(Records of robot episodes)

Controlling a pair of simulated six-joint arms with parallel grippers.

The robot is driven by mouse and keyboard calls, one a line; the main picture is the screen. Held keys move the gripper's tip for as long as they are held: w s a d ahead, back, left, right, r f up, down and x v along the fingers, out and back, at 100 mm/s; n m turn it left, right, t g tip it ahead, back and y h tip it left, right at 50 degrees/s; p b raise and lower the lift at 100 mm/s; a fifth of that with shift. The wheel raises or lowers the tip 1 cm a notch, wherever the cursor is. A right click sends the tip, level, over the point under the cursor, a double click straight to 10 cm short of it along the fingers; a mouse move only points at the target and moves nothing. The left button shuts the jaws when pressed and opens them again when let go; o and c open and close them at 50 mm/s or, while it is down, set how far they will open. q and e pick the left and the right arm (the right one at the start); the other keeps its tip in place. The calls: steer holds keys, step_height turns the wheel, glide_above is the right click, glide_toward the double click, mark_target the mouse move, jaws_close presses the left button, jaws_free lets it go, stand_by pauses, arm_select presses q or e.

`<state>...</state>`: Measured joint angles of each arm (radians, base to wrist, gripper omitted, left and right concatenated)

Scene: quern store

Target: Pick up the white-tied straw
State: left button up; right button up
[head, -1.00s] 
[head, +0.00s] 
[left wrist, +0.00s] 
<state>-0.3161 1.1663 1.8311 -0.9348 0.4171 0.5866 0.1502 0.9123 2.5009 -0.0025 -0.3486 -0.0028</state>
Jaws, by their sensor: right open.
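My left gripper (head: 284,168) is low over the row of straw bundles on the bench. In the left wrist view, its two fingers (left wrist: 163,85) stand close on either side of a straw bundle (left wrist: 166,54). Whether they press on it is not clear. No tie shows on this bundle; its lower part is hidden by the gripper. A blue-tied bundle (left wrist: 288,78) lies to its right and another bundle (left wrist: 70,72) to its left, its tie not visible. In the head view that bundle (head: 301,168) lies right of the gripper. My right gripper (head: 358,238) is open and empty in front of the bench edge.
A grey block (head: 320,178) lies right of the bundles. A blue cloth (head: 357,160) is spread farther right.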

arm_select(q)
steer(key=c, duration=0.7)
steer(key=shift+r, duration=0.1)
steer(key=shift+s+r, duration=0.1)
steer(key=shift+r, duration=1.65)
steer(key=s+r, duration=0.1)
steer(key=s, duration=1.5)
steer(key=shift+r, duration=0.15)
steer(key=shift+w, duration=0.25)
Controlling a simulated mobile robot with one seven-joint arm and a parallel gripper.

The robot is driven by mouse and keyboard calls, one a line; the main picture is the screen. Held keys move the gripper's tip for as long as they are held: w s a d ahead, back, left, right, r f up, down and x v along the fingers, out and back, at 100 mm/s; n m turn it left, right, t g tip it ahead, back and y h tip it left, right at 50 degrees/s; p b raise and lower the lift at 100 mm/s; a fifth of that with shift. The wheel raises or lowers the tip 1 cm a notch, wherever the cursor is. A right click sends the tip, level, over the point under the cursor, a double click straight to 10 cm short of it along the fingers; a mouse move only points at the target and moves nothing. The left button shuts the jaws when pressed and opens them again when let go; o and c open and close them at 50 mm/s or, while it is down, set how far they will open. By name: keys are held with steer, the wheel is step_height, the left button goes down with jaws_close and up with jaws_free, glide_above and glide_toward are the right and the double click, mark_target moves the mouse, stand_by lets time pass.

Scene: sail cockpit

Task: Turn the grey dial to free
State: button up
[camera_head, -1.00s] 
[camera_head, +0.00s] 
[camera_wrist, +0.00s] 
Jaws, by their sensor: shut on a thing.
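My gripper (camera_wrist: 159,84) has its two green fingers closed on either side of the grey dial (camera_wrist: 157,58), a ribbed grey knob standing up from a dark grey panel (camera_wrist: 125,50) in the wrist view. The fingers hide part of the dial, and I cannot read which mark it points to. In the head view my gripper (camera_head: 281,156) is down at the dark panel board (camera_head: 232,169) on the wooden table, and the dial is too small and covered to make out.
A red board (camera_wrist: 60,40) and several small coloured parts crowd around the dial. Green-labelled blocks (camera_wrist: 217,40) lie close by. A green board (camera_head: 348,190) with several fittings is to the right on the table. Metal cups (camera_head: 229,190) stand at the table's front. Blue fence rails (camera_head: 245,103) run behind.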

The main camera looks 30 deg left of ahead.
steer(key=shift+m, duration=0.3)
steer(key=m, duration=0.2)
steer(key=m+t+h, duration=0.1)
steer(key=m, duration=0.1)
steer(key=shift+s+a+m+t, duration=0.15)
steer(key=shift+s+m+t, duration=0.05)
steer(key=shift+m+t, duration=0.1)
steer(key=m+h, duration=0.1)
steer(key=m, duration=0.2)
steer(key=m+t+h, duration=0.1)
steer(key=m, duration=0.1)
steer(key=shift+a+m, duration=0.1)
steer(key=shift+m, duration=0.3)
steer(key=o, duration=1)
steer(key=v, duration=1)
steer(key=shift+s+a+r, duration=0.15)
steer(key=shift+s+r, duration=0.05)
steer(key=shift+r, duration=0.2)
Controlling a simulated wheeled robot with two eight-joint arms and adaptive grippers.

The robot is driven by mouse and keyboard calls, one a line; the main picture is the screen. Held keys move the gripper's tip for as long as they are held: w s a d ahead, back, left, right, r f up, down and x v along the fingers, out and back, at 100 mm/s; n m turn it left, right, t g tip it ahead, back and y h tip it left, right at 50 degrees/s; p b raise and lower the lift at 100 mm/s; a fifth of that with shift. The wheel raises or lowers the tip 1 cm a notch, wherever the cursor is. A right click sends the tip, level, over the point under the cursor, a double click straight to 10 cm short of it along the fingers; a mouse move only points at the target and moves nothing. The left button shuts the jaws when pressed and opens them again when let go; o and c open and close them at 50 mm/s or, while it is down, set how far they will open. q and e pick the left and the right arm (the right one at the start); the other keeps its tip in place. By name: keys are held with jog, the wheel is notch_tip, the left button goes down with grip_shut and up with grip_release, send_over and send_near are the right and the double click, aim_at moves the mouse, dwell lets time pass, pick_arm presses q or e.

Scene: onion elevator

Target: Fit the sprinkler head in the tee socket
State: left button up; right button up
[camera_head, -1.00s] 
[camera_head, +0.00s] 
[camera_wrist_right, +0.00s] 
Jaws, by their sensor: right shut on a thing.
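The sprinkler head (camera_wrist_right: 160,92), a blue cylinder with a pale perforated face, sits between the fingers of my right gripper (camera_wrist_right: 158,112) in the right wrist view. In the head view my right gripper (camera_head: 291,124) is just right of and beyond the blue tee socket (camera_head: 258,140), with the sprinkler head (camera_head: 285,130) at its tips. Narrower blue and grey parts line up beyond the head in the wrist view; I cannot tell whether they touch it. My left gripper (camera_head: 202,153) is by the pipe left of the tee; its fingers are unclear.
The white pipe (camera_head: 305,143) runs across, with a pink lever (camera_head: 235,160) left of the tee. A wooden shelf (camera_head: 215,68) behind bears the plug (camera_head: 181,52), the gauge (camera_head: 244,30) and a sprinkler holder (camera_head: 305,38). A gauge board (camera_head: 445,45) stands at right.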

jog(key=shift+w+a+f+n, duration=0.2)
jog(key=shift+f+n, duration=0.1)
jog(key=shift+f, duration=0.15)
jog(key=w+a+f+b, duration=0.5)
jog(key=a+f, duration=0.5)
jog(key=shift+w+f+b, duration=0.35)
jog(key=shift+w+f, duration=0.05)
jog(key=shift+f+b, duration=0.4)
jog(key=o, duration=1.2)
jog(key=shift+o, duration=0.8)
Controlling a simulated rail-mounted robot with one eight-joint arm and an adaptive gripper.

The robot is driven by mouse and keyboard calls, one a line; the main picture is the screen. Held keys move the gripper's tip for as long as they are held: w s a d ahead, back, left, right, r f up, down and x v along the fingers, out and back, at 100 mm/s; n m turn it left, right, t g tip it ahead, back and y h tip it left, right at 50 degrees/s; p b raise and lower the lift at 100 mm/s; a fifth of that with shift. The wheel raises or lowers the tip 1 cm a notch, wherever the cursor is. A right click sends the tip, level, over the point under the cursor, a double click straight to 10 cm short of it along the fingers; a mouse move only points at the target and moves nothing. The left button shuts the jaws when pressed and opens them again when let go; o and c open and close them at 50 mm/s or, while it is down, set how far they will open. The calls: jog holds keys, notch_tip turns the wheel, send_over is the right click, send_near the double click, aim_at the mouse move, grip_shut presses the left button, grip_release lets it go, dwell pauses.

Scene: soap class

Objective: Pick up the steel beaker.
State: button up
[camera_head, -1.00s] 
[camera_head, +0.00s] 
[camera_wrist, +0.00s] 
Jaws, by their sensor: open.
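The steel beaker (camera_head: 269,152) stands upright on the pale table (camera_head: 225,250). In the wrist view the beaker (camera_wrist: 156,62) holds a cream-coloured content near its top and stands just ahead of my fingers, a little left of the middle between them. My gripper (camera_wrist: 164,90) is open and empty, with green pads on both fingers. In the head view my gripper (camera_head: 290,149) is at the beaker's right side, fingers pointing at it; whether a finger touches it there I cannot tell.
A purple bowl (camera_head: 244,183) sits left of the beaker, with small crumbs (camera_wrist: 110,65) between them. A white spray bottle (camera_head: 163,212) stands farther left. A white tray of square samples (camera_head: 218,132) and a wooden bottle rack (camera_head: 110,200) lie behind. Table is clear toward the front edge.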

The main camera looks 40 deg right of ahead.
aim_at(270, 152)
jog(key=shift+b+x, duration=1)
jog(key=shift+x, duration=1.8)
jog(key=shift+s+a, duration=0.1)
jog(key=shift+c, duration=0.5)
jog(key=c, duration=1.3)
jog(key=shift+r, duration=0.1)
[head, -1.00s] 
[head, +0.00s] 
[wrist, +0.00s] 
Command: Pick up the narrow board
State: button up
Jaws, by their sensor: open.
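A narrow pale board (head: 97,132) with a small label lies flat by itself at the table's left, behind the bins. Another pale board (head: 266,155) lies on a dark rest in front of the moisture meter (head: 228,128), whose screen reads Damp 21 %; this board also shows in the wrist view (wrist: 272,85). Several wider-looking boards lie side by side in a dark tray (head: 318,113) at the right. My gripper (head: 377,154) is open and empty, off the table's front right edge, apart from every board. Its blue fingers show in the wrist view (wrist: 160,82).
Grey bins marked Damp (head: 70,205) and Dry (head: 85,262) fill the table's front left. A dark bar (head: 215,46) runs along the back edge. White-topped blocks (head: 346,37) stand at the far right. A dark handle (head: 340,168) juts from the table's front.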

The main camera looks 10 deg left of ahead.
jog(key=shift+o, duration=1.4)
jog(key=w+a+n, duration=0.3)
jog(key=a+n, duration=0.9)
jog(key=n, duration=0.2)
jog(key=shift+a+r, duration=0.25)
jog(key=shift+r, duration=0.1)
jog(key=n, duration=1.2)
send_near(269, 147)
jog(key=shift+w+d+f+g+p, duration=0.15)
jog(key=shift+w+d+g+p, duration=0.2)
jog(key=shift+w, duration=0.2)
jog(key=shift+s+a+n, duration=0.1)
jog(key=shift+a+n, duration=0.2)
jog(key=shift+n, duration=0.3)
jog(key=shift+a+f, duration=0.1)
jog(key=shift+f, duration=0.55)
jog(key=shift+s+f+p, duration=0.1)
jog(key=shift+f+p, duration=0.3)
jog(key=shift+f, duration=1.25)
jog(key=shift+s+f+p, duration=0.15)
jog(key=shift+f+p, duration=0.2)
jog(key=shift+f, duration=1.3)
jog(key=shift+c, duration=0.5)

Do this:
Locate all lines holding the word "grippers", then copy them out.

Task response:
Controlling a pair of simulated six-joint arms with parallel grippers.
Controlling a simulated wheeled robot with two eight-joint arms and adaptive grippers.

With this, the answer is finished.